Write out every line exactly, from the start of the records below to the line with "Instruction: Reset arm", and stop there. Don't write out the pictures.

**** Records ****

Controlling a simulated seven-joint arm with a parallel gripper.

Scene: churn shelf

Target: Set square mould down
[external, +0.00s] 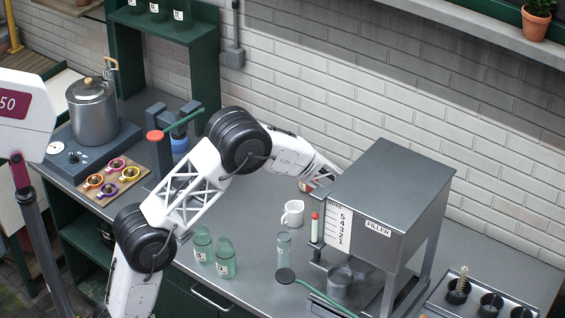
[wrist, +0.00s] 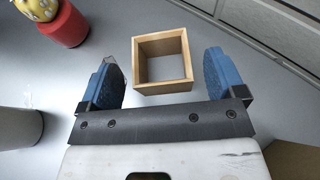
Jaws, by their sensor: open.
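The square mould (wrist: 163,87) is a small open wooden frame in the wrist view. It appears to rest flat on the grey worktop, with the bare surface showing through its opening. My gripper (wrist: 162,62) has its two blue fingers spread wide, one on each side of the mould, with a visible gap on both sides. In the external view my arm reaches to the right behind the filler machine (external: 390,190). The machine hides my fingertips and the mould there.
In the wrist view a red item with a yellow patterned top (wrist: 62,25) stands at upper left, and a pale cylinder (wrist: 18,128) at the left edge. The external view shows a white mug (external: 292,214), a clear glass tube (external: 284,248) and green bottles (external: 225,258) in front. The brick wall (external: 400,90) is behind.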

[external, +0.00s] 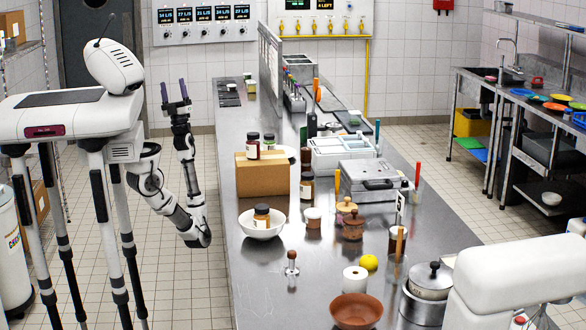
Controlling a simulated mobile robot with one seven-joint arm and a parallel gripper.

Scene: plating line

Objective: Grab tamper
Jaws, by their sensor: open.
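A small tamper-like tool (292,262) with a dark reddish knob and a pale metal foot stands upright on the steel counter (255,285), near its left edge. My gripper (174,92) is open and empty. It points upward at the left, over the floor side of the counter, well apart from the tool and higher up. Nothing hides the tool in this view.
A cardboard box (262,175) stands farther back. Counter left of the tool is clear.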

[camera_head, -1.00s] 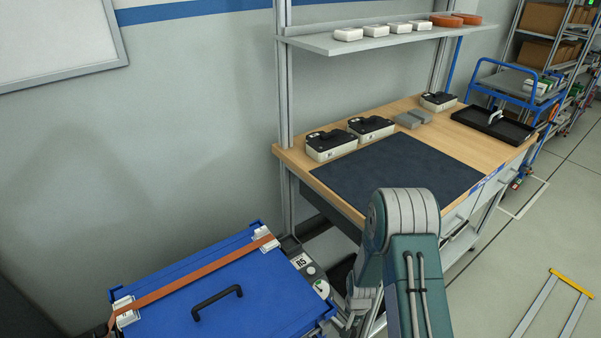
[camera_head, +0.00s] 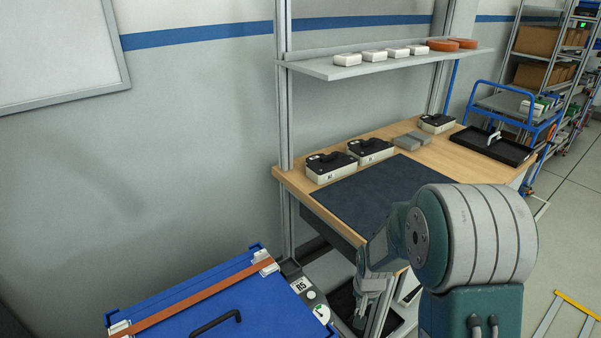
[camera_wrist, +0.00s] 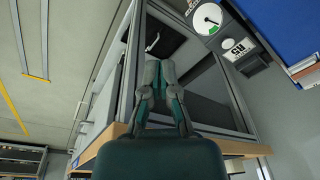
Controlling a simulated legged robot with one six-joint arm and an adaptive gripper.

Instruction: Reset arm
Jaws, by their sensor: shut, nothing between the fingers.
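My gripper (camera_head: 366,308) hangs in front of the workbench's left front corner in the head view, just right of the blue lidded case. It is shut and empty. In the wrist view my gripper (camera_wrist: 160,72) shows its fingers together, with the bench frame behind them. My bent arm covers the bench's front right part in the head view. The blue case (camera_head: 265,318) has an orange strap across its lid and a black handle. Beside it is a grey panel marked R5 (camera_head: 302,288) with a round gauge, which also shows in the wrist view (camera_wrist: 207,18).
The wooden workbench (camera_head: 452,160) carries a dark mat (camera_head: 375,200), several black-and-white cases and a black tray (camera_head: 492,146). A shelf (camera_head: 350,68) above holds white and orange items. A blue cart (camera_head: 530,108) stands behind right.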

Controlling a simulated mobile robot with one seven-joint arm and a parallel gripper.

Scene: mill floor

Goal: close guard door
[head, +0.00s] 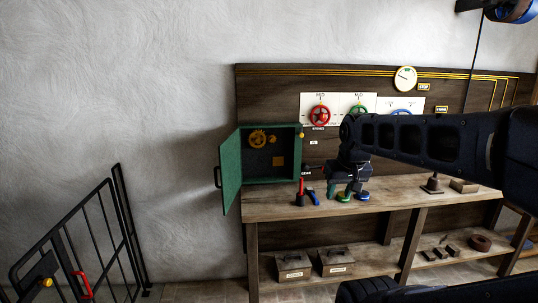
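A green box (272,165) with brass gears inside is on the wall panel at the left end of the bench. Its green door (231,170) stands open, swung out to the left, with a dark handle at its left edge. My gripper (346,190) is right of the box, above the bench, pointing down. Its two dark fingers look apart with nothing between them. It is clear of the door.
The wooden bench (262,208) holds a red-handled tool (300,190), small coloured discs (343,197) and a dark stand (432,184). Red (320,115) and green handwheels (359,112) are on the panel. A black barred gate (102,235) stands at the lower left.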

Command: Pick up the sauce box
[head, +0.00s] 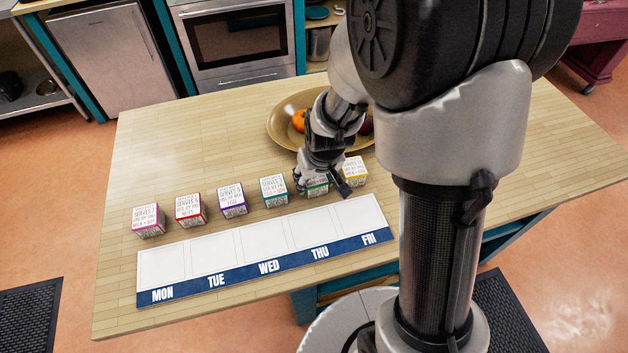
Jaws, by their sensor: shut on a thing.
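Several small white boxes with coloured edges stand in a row on the wooden table. From left they are pink (149,221), red (190,210), purple (232,202), teal (274,192), green (317,190) and yellow (354,172). The print is too small for me to tell which is the sauce box. My gripper (320,185) points down over the green-edged box, with a finger on its left and right sides, shut on it. The gripper hides part of this box. It appears still at table level, in line with the others.
A white board (263,250) with a blue strip marked MON to FRI lies in front of the boxes; its spaces look empty. A brown bowl (283,125) with fruit stands behind my gripper. The table (180,150) is clear at the back left. The yellow-edged box stands close to the gripper's right.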

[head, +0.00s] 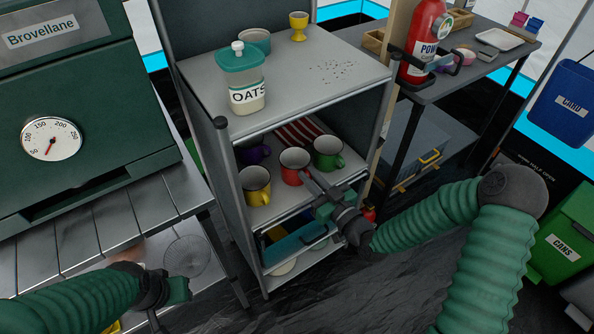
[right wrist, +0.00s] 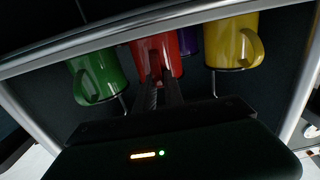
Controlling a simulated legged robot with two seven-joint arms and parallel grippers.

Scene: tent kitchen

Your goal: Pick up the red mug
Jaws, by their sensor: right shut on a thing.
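The red mug (head: 294,164) stands on the middle shelf of the grey rack, between a yellow mug (head: 256,184) and a green mug (head: 328,153). My right gripper (head: 306,178) reaches in from the front and is shut on the red mug. In the right wrist view, which is turned over, the fingers (right wrist: 160,75) meet the red mug (right wrist: 178,52); they hide part of it. The mug appears still at shelf level. My left gripper (head: 178,290) is low at the left, apart from the mugs; its opening is unclear.
A purple mug (head: 252,152) stands behind. The rack's top board (head: 300,70) is above the mugs and bears an oats jar (head: 242,80). Below is a compartment with a blue-fronted bin (head: 298,246). A green oven (head: 80,110) stands left.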

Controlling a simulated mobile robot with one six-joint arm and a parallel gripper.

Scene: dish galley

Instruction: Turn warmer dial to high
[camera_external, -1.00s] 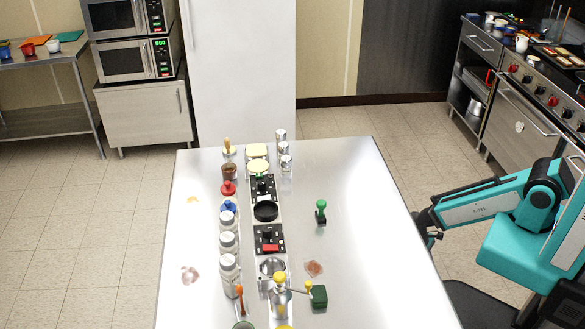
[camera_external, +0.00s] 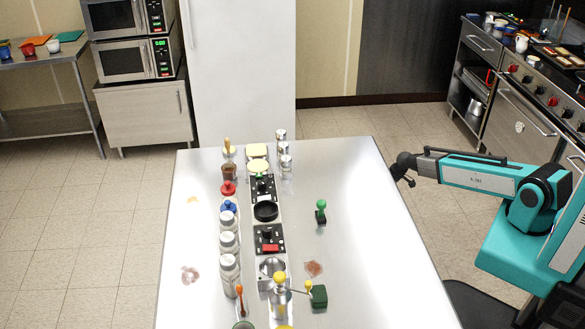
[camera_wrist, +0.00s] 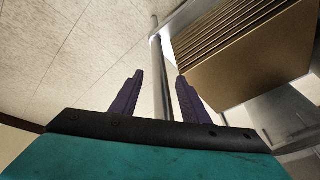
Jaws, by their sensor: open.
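Two black control panels sit in the narrow row of fixtures along the steel table. The nearer panel (camera_external: 262,247) carries a black knob (camera_external: 267,233) and a red block (camera_external: 270,247). The farther panel (camera_external: 269,194) also has a dark knob, with a green piece at its back edge. I cannot tell which knob is the warmer dial, and its setting is too small to read. My gripper (camera_external: 403,172) is open and empty at the table's right edge, well right of both panels. In the wrist view my gripper (camera_wrist: 160,76) shows two purple fingers spread apart, with no dial between them.
Several shakers, including a nearby one (camera_external: 229,270), line the left of the fixtures. A black round pan (camera_external: 266,211) sits between the panels. A green-topped tool (camera_external: 321,211) and a green block (camera_external: 319,296) are right of them. The table's right side (camera_external: 365,230) is mostly clear.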

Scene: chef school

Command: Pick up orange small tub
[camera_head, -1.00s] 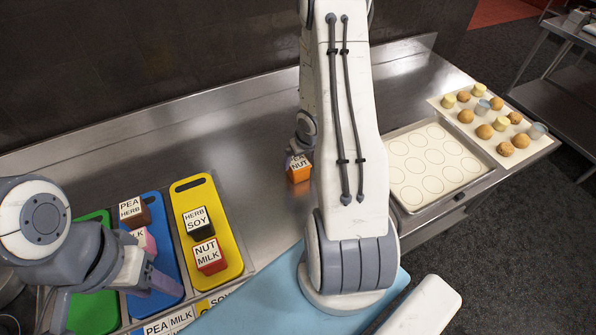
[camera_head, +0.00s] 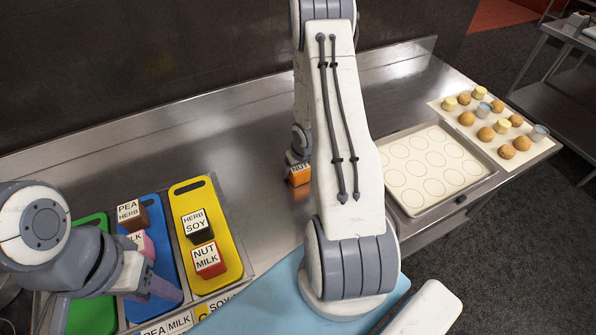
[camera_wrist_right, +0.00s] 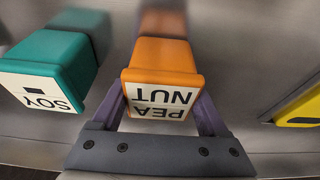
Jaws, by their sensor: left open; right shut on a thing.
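The orange small tub (camera_head: 299,179), with a white label reading PEA NUT, is on or just above the steel counter, partly hidden by my right arm. In the right wrist view the orange tub (camera_wrist_right: 165,58) sits between the two purple fingers of my right gripper (camera_wrist_right: 160,97), which is shut on it. I cannot tell if its base touches the counter. My left gripper (camera_head: 162,286) is open at the lower left, by the blue board.
A teal SOY tub (camera_wrist_right: 58,62) stands beside the orange tub. The yellow board (camera_head: 186,187) holds two labelled tubs; the blue board (camera_head: 152,200) and green board (camera_head: 92,314) are left of it. The baking tray (camera_head: 478,180) is at right, with a pastry sheet (camera_head: 445,112) beyond.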

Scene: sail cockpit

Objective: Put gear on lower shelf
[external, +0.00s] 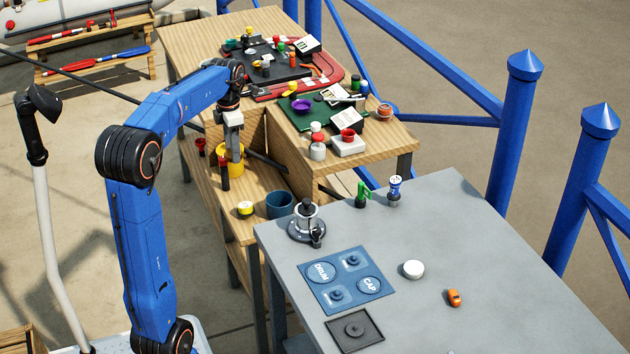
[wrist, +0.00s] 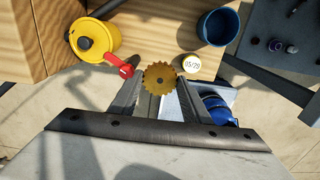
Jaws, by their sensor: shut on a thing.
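A toothed golden-brown gear (wrist: 158,77) with a dark centre hole sits between the fingertips of my gripper (wrist: 155,90) in the wrist view. My gripper is shut on it. In the external view my gripper (external: 233,150) points down over the wooden lower shelf (external: 213,188), beside the upper bench top. I cannot make out the gear there. The shelf's bare wood also shows in the wrist view (wrist: 150,35), beyond the gear. I cannot tell the exact height of the gear above the shelf.
A yellow pot (wrist: 98,38) with a red handle, a round yellow-rimmed tin (wrist: 191,63) and a blue cup (wrist: 218,27) stand around the gear's position. A grey table (external: 440,230) with a winch (external: 307,222) is at right. Bare shelf lies between pot and cup.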

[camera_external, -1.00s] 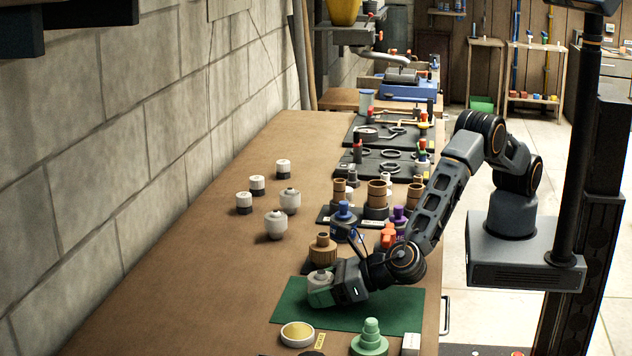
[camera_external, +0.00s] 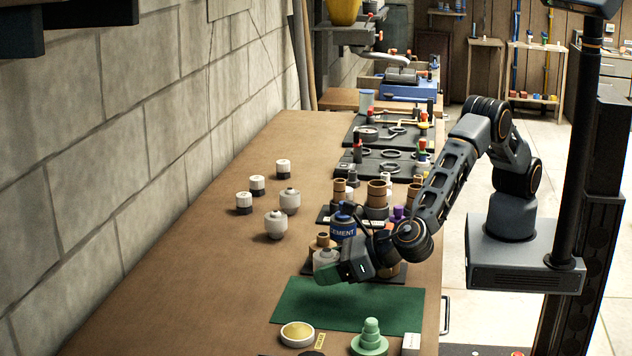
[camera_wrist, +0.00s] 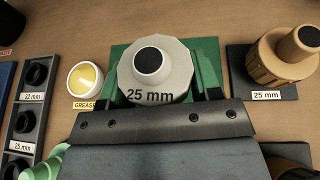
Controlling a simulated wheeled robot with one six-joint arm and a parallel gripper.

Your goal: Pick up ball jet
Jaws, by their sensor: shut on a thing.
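The ball jet is a pale grey faceted fitting (camera_wrist: 155,72) with a dark round opening and "25 mm" on its side. In the wrist view it sits between the two green fingers of my gripper (camera_wrist: 160,88), which is shut on it. In the outside view the grey fitting (camera_external: 325,260) shows at the end of my gripper (camera_external: 330,268), held above the green mat (camera_external: 350,304). The far finger is partly hidden by the fitting.
A yellow grease tin (camera_external: 297,333) and a green stepped fitting (camera_external: 370,338) stand near the front. A blue cement can (camera_external: 343,224) and brown fittings (camera_external: 376,196) stand behind my gripper. Pale grey fittings (camera_external: 276,224) stand to the left.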

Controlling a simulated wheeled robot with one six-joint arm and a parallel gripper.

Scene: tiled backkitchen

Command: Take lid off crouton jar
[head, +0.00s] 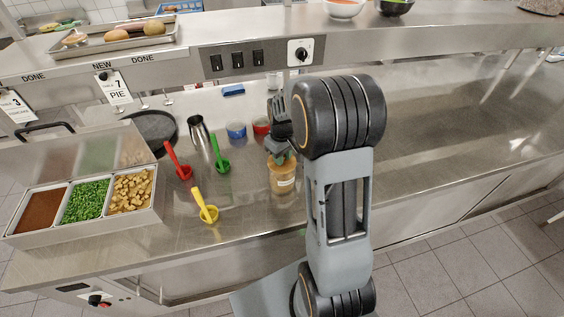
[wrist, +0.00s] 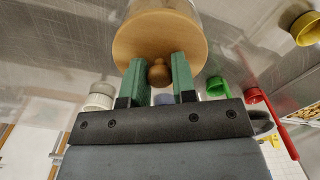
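The crouton jar (head: 282,180) stands on the steel counter, just left of my arm in the head view. It is clear with tan contents and a pale label. Its round wooden lid (wrist: 190,45) with a small wooden knob (wrist: 159,73) fills the upper middle of the wrist view. The lid appears to sit on the jar. My gripper (wrist: 160,75) is at the lid, its two green fingers on either side of the knob. I cannot tell whether the fingers press on it. In the head view my gripper (head: 283,152) partly hides the lid.
Left of the jar are a green scoop (head: 222,166), a red scoop (head: 184,171) and a yellow scoop (head: 209,214). A metal shaker (head: 198,130) and a blue container (head: 236,130) stand behind. A bin of toppings (head: 162,190) is at left. Counter right of my arm is clear.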

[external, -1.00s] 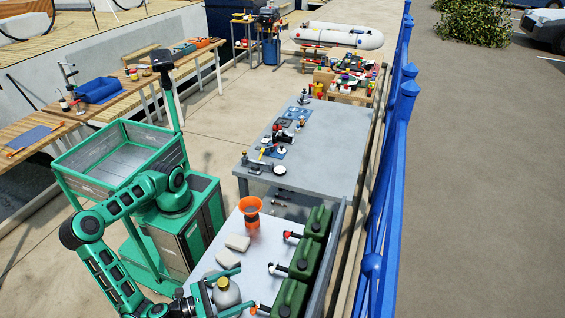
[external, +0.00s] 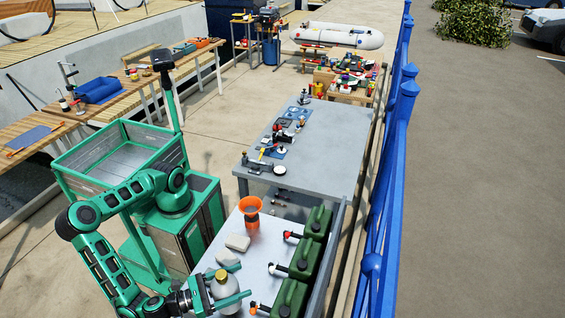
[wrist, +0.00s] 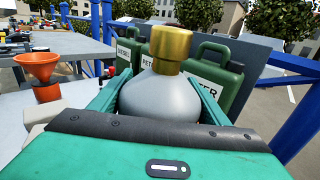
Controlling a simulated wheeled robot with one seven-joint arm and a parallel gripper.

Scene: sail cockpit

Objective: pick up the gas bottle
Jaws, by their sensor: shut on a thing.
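The gas bottle (external: 226,296) is a rounded grey bottle with a brass-coloured top, at the near end of the white table in the external view. In the wrist view the bottle (wrist: 160,97) stands upright between the two green fingers. My gripper (external: 227,286) is shut on the bottle, with one finger on each side of its body; the gripper also shows in the wrist view (wrist: 158,98). The bottle's lower part is hidden by my gripper in the wrist view. I cannot tell whether its base touches the table.
Several green jerry cans (external: 304,258) stand along the table's right side, close behind the bottle. An orange funnel (external: 250,211) and a pale block (external: 238,242) are farther up the white table (external: 268,231). A blue railing (external: 385,190) runs along the right.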

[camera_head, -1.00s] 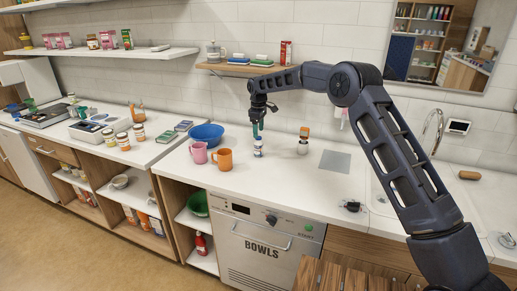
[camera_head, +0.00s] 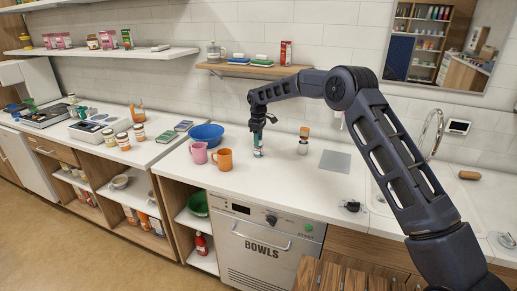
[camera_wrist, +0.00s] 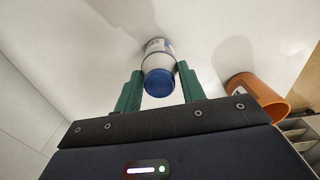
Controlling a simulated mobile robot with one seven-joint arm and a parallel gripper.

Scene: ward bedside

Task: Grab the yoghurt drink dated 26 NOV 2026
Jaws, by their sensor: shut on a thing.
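A small white bottle with a blue cap (camera_wrist: 157,57) stands upright on the white counter. In the head view this bottle (camera_head: 258,153) is mostly covered by my gripper (camera_head: 258,142). In the wrist view my gripper (camera_wrist: 160,84) has its green fingers on either side of the bottle, shut on it near the cap. A second small bottle with an orange cap (camera_head: 303,146) stands to the right, apart from my gripper. The dates on both bottles are too small or hidden to read.
A pink mug (camera_head: 198,153) and an orange mug (camera_head: 223,160) stand just left of the held bottle; a blue bowl (camera_head: 206,135) is behind them. A grey mat (camera_head: 335,160) lies to the right. A wooden shelf (camera_head: 250,70) hangs above. The counter front is clear.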

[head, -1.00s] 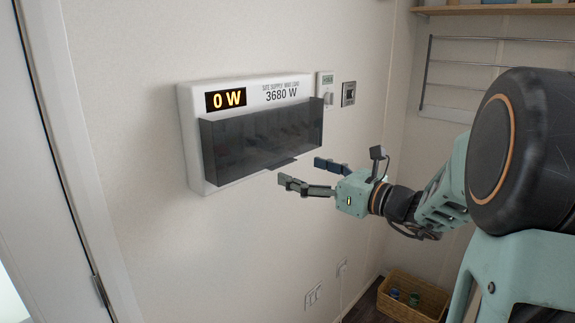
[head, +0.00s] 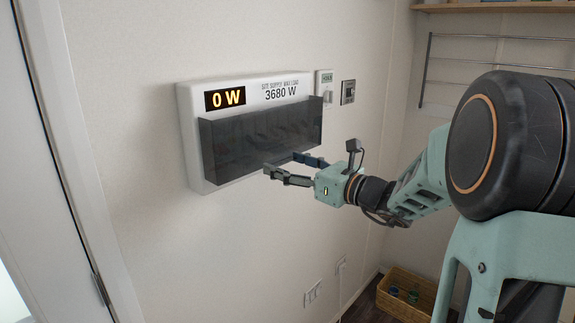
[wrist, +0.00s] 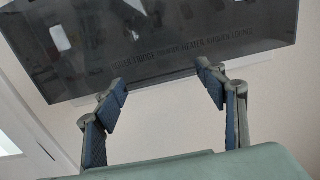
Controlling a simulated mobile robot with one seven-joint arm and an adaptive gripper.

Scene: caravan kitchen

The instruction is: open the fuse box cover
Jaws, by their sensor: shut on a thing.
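The fuse box cover (head: 255,138) is a dark, smoky see-through panel on the front of a white wall box (head: 190,150). It hangs down over the box's lower part, and its lower edge appears closed. My gripper (head: 283,163) is at the middle of that lower edge, shut on the cover's tab, with one finger on each side. In the wrist view, the cover (wrist: 170,35) fills the top, with printed labels showing through it. The fingers (wrist: 164,84) stand apart at its lower edge; the tab between them is hard to make out.
A display on the box reads 0 W (head: 225,99). A small meter (head: 325,80) and a switch (head: 348,92) are on the wall to the right. A door frame (head: 75,150) stands at left. A wicker basket (head: 400,300) sits on the floor. The wall below the box is mostly clear.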

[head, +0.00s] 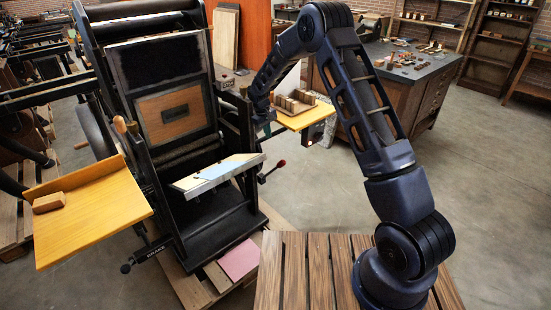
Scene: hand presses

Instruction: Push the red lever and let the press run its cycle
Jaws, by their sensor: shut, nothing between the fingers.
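The press (207,110) is a tall black machine standing on a wooden pallet, left of my arm. A lever with a red knob (281,163) sticks out from its right side, low beside the slanted pale plate (218,172). My gripper (266,130) hangs at the end of my arm by the press's right side, above and a little left of the red knob in the picture. It is shut and empty. It looks apart from the knob, though the small dark fingers are hard to make out against the machine.
A yellow side shelf (92,222) with a wooden block (48,203) juts out at the left. Another yellow shelf (308,118) with several small blocks sits close to my gripper. A dark workbench (405,72) stands behind. Floor (490,170) at the right is clear.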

****

Solution to this task:
Controlling a simulated seven-joint arm with a parallel gripper.

Scene: churn shelf

Target: Set square mould down
[external, +0.00s] 
[wrist, +0.00s] 
Jaws, by their sensor: open.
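The square mould (wrist: 163,87) is a small open wooden frame in the wrist view. It appears to rest flat on the grey worktop, with the bare surface showing through its opening. My gripper (wrist: 162,62) has its two blue fingers spread wide, one on each side of the mould, with a visible gap on both sides. In the external view my arm reaches to the right behind the filler machine (external: 390,190). The machine hides my fingertips and the mould there.
In the wrist view a red item with a yellow patterned top (wrist: 62,25) stands at upper left, and a pale cylinder (wrist: 18,128) at the left edge. The external view shows a white mug (external: 292,214), a clear glass tube (external: 284,248) and green bottles (external: 225,258) in front. The brick wall (external: 400,90) is behind.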

[external, +0.00s] 
Controlling a simulated mobile robot with one seven-joint arm and a parallel gripper.

Scene: plating line

Objective: Grab tamper
Jaws, by their sensor: open.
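A small tamper-like tool (292,262) with a dark reddish knob and a pale metal foot stands upright on the steel counter (255,285), near its left edge. My gripper (174,92) is open and empty. It points upward at the left, over the floor side of the counter, well apart from the tool and higher up. Nothing hides the tool in this view.
A cardboard box (262,175) stands farther back. Counter left of the tool is clear.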

[camera_head, -1.00s] 
[camera_head, +0.00s] 
[camera_wrist, +0.00s] 
Controlling a simulated legged robot with one six-joint arm and an adaptive gripper.

Instruction: Reset arm

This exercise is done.